───── PROVIDED DATA ─────

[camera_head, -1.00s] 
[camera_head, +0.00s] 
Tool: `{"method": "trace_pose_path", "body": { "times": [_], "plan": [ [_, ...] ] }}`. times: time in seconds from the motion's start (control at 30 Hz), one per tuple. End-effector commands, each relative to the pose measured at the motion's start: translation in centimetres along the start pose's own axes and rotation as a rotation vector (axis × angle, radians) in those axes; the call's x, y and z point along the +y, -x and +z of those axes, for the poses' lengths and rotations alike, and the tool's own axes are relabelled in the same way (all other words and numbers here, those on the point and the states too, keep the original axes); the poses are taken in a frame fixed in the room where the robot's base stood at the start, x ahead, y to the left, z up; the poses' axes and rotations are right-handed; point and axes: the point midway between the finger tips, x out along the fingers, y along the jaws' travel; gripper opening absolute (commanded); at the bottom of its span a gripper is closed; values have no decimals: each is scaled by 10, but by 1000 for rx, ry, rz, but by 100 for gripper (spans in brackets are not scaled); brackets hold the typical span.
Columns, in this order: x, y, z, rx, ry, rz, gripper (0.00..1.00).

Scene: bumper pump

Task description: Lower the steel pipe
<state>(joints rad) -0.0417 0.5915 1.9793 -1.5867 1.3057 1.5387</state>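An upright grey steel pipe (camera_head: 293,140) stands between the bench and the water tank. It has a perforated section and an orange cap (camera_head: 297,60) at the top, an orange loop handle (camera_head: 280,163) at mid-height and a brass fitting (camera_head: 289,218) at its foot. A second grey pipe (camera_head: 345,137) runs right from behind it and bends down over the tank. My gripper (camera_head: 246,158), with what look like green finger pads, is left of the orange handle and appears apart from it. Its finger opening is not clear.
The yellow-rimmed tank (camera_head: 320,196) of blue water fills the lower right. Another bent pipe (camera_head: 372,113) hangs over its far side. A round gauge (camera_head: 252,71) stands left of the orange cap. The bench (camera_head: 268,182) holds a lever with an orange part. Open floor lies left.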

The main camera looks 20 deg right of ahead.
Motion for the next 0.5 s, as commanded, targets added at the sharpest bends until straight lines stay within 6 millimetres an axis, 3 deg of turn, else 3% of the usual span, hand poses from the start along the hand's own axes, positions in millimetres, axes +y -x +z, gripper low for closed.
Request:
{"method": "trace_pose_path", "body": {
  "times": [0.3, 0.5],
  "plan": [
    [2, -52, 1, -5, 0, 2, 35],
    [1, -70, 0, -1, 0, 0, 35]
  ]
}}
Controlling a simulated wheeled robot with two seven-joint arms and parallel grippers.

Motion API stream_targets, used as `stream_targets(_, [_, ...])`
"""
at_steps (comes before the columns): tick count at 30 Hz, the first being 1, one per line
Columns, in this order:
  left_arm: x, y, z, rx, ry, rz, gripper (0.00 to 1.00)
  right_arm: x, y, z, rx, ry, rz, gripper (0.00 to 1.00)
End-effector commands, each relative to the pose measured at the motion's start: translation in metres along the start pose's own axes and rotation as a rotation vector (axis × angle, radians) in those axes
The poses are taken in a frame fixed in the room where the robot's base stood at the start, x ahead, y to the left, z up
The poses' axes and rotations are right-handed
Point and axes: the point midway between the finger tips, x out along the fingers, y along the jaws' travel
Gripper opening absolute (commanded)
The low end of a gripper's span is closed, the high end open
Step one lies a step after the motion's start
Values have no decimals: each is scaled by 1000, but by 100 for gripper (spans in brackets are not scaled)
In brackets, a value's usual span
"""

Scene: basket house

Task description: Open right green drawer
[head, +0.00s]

─────

• AIM OF THE TASK: Give the number of lines containing the word "this". No other answer is needed.

• FINAL RESULT: 2